As seen above the wavelengths are not same for the different lines, that's because I used the same formula. My guess is that there should be a third value in the equation, eg 'n' where n might equal number of lines/harmonics or whatever. But I'm not sure.

Any help would be appreciated relating to the formula. I need the formula of lambda when the waves are in the same direction.

 

[haruspex]

ƛ/2=D
∴ƛ=2D where ƛ=wavelength (cm)
D=distance between nodes/antinodes

That's not what D means in the formula you quote. For interference, what is the relevant distance?

 

[HelpMeWithPhysics]

That's not what D means in the formula you quote. For interference, what is the relevant distance?

Is the relevant distance between the two speakers?

 

[haruspex]

Is the relevant distance between the two speakers?

No.
Why does interference occur?

 

[HelpMeWithPhysics]

No.
Why does interference occur?

Due to sound waves overlapping. You will get constructive and destructive interference.

 

[haruspex]

Due to sound waves overlapping. You will get constructive and destructive interference.

Yes, but what is happening at a static node? Why is it always destructive at that point? Think about phase.

 

[HelpMeWithPhysics]

I'm going to need some more help, I'm in yr10 and am struggling with finding the correct formula. Also what is a static node? And what do you mean by phase? Thanks

 

[haruspex]

what is a static node?

A node that is at a constant location.

what do you mean by phase?

If you draw a graph y=sin(x) then shift it sideways a bit you are changing its phase.

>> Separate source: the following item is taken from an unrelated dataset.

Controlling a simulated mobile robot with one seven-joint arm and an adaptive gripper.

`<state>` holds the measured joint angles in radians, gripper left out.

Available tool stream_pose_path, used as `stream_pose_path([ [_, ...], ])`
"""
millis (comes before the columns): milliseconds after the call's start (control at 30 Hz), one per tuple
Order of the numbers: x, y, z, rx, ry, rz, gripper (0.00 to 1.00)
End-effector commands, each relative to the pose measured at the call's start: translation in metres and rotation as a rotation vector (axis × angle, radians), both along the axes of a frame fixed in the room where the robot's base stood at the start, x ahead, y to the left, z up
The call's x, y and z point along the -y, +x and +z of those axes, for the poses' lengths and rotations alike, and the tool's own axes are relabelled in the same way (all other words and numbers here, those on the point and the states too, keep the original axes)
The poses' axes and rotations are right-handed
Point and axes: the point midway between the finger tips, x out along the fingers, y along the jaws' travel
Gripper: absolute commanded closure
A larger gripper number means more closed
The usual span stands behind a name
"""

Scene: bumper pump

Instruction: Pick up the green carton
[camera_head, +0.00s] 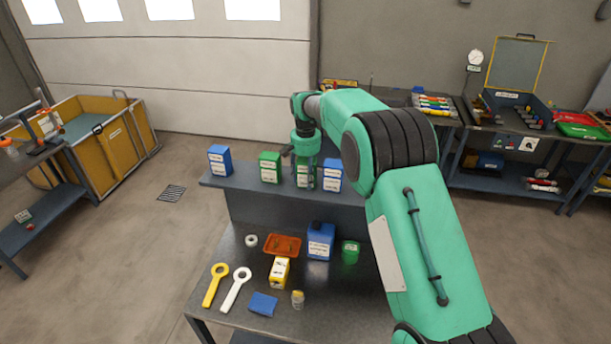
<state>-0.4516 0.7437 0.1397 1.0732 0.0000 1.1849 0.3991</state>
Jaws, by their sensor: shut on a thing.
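A green carton (304,182) with a white label is at the raised shelf, between another green carton (270,167) on its left and a blue carton (332,175) on its right. My gripper (305,177) points down over it and is shut on it, with its fingers covering part of the carton. The carton looks upright. I cannot tell whether its base touches the shelf.
The shelf (222,183) also bears a blue carton (219,159) at its left end. The bench (215,322) below holds a blue canister (320,241), a green container (350,252), an orange tray (283,244) and two ring-ended tools (215,285) (235,289).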

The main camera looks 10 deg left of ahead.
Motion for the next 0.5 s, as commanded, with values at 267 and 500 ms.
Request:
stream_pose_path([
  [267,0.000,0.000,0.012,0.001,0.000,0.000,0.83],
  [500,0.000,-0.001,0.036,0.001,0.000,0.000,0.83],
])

E.g. it becomes y=sin(x+φ), φ being the phase shift.
If the distance from a source to a listener is not a whole number of wavelengths then, at a given instant, the listener is receiving the signal at a different phase from that at which it is being emitted.
If a signal from one source can take two paths to a listener, and the difference in the path lengths is not a whole number of wavelengths then the listener receives the signal at two different phases. This will cause the signal to be partly or wholly cancelled. That is interference. If mostly canceled then destructive interference; if in phase or nearly so then constructive interference.

In the present case you have two loudspeakers, but you can assume they emit in phase, so effectively a single source, but with different path lengths to the listener.

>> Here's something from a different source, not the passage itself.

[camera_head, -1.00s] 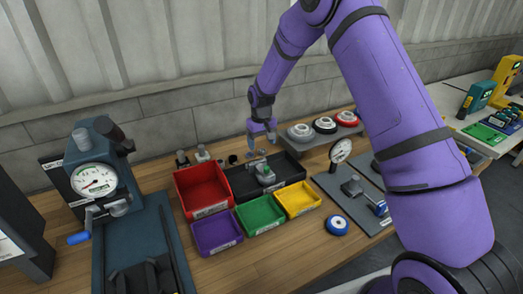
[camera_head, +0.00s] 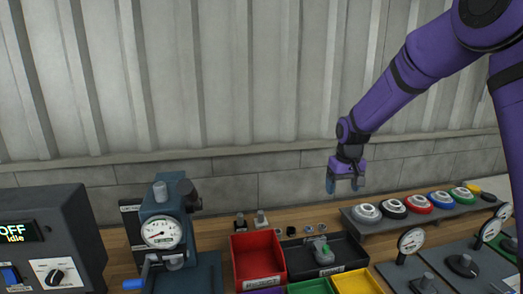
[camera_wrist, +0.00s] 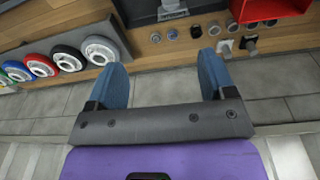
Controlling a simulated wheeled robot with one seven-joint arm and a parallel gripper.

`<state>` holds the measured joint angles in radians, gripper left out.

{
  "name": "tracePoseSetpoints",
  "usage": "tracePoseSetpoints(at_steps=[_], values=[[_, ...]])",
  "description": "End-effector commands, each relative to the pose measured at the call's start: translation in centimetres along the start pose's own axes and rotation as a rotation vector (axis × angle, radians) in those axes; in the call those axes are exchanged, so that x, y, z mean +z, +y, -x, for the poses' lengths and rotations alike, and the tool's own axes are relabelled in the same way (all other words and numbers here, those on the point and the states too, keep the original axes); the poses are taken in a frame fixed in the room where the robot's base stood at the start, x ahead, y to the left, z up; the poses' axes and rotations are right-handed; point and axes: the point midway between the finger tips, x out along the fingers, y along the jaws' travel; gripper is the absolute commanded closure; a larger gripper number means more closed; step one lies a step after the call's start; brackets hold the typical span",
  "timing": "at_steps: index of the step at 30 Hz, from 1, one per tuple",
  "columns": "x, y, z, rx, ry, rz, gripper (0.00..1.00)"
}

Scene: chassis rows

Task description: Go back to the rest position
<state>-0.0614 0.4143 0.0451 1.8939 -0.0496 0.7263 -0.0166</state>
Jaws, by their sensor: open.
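My gripper (camera_head: 345,184) is open and empty in the head view. It hangs in front of the back wall, above the rear of the workbench. My purple arm comes down to it from the upper right. In the wrist view my gripper (camera_wrist: 163,85) shows two blue fingers spread wide with nothing between them. The bench's back edge and the floor-like grey tiles lie beyond the fingers there.
A red bin (camera_head: 258,258), a black tray (camera_head: 345,249), a green bin (camera_head: 311,286) and a yellow bin (camera_head: 357,283) stand below. A gauge press (camera_head: 163,232) and a control box (camera_head: 45,240) are left. Coloured wheels sit on a rack (camera_head: 395,222) at right.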

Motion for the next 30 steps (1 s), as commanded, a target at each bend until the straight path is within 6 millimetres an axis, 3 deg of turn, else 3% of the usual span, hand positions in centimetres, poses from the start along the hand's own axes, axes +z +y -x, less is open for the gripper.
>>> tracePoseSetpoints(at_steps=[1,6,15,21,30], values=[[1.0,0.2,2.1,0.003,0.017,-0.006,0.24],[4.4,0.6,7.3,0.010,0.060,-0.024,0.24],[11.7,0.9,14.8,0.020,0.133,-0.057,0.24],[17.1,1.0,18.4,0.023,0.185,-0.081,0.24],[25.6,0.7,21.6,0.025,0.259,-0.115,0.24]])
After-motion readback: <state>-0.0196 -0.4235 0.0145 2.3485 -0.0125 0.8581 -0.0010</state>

But really this is all stuff you should have been taught if you are being posed this question.

 

[HelpMeWithPhysics]

But really this is all stuff you should have been taught if you are being posed this question.

I agree with you, i should have been taught this by our physics teacher before hand. The problem is when my physics teacher doesn't go over anything. This whole class is confused and she refuses to help. So I have to use other methods of finding out what do to. Hence y I'm on this page. U have been more useful then 7 weeks of my physics teacher.

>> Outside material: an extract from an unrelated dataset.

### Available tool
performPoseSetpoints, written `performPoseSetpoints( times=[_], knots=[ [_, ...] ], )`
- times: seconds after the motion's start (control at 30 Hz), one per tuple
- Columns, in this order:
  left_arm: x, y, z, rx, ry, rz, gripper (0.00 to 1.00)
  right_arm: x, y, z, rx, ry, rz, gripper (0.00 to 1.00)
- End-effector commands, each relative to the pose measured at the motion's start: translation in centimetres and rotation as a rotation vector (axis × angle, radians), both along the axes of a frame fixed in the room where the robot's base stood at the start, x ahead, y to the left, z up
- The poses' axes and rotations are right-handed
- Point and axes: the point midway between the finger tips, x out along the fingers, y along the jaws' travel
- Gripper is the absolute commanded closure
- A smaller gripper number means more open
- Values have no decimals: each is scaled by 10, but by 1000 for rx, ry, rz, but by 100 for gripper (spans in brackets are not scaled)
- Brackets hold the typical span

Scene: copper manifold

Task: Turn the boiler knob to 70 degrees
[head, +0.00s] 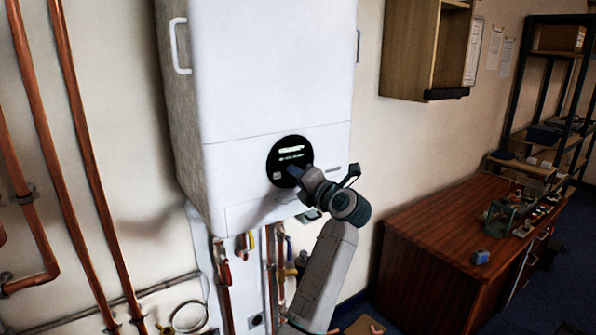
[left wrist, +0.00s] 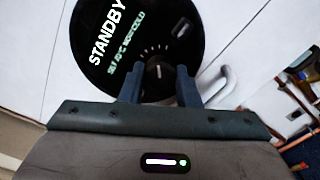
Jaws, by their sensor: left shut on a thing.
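The boiler (head: 265,75) is a white wall-mounted box with a round black panel (head: 283,153) low on its front. In the left wrist view, the panel (left wrist: 95,75) reads STANDBY, with a smaller green line that I cannot read fully. The boiler knob (left wrist: 160,74) is dark, with a short white pointer mark and an arc of pale ticks above it. My left gripper (head: 293,172) is at the panel's lower right edge. Its fingers (left wrist: 159,88) stand on either side of the knob, shut on it. In the head view the gripper hides the knob. My right gripper is not in view.
A white handle (left wrist: 216,84) sticks out beside the panel in the left wrist view. Copper pipes (head: 85,150) run down the wall at left, and more pipes and valves hang below the boiler. A wooden desk (head: 440,235) with small items stands at right, under a wall cabinet (head: 409,50).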

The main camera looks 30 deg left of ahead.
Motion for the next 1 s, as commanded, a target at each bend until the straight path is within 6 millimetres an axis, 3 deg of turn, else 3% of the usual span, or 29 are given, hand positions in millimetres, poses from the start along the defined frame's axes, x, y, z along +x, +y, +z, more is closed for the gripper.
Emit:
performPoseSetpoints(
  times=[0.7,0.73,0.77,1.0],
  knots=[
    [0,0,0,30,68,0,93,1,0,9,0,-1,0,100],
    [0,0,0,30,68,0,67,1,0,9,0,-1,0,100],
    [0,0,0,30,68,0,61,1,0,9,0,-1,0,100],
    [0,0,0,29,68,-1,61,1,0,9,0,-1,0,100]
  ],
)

I'll go over what u said before and let u know if I need anymore help. Thanks

 

[HelpMeWithPhysics]

A node that is at a constant location.

If you draw a graph y=sin(x) then shift it sideways a bit you are changing its phase. E.g. it becomes y=sin(x+φ), φ being the phase shift.
If the distance from a source to a listener is not a whole number of wavelengths then, at a given instant, the listener is receiving the signal at a different phase from that at which it is being emitted.
If a signal from one source can take two paths to a listener, and the difference in the path lengths is not a whole number of wavelengths then the listener receives the signal at two different phases. This will cause the signal to be partly or wholly cancelled. That is interference. If mostly canceled then destructive interference; if in phase or nearly so then constructive interference.

In the present case you have two loudspeakers, but you can assume they emit in phase, so effectively a single source, but with different path lengths to the listener.

But really this is all stuff you should have been taught if you are being posed this question.

is this it
Length = (Velocity ÷ Frequency) ÷ 2
Wavelength = 2 x length

 

[haruspex]

is this it
Length = (Velocity ÷ Frequency) ÷ 2
Wavelength = 2 x length

No.
Suppose that at some instant the waves generated from one source have displacement (pressure, say) A sin(kx) at any point which is distance x from that source. You can visualise this as waves forming concentric rings around the source, yes?
If the wavelength is λ then points at distances x and x+λ have the same phase at any given instant. (They won't have quite the same displacement since the waves get a bit smaller as we get further from the source.)
So sin(kx)=sin(k(x+λ)), whence kx+2π=k(x+λ), 2π=kλ, k=2π/λ. So we have displacement A sin(2πx/λ) at the point.

Now consider the same point in relation to the other source. If its distance from that source is x', what is the displacement of the wave from this second source at the point? What do the two displacements add up to?